What the task requires: All lines holding the string "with" are to be shown.

-- start of Supplied information --

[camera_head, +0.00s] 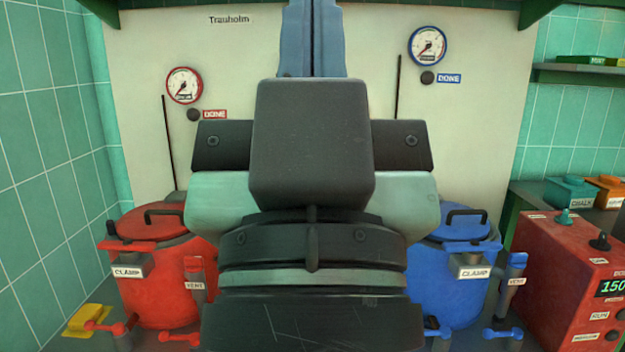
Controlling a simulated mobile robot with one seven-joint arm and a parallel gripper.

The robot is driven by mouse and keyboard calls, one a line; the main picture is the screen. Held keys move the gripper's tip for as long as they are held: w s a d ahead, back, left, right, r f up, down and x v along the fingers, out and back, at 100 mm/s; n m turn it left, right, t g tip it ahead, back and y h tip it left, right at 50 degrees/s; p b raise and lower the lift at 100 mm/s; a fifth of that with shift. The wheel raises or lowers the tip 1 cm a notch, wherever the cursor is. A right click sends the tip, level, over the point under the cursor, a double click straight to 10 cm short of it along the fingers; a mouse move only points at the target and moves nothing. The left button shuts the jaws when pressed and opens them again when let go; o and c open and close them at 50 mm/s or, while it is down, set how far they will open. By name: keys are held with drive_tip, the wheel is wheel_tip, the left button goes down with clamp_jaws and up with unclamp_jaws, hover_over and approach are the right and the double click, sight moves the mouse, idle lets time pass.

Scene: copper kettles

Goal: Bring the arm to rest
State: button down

-- end of Supplied information --

Worked solution:
Controlling a simulated mobile robot with one seven-joint arm and a parallel gripper.
The robot is driven by mouse and keyboard calls, one a line; the main picture is the screen. Held keys move the gripper's tip for as long as they are held: w s a d ahead, back, left, right, r f up, down and x v along the fingers, out and back, at 100 mm/s; n m turn it left, right, t g tip it ahead, back and y h tip it left, right at 50 degrees/s; p b raise and lower the lift at 100 mm/s; a fifth of that with shift. The wheel raises or lowers the tip 1 cm a notch, wherever the cursor is. A right click sends the tip, level, over the point under the cursor, a double click straight to 10 cm short of it along the fingers; a mouse move only points at the target and moves nothing. The left button shuts the jaws when pressed and opens them again when let go; o and c open and close them at 50 mm/s or, while it is down, set how far they will open. By name: keys are held with drive_tip, the wheel is wheel_tip, the left button goes down with clamp_jaws and up with unclamp_jaws, hover_over and approach are the right and the double click, sight moves the mouse, idle lets time pass.

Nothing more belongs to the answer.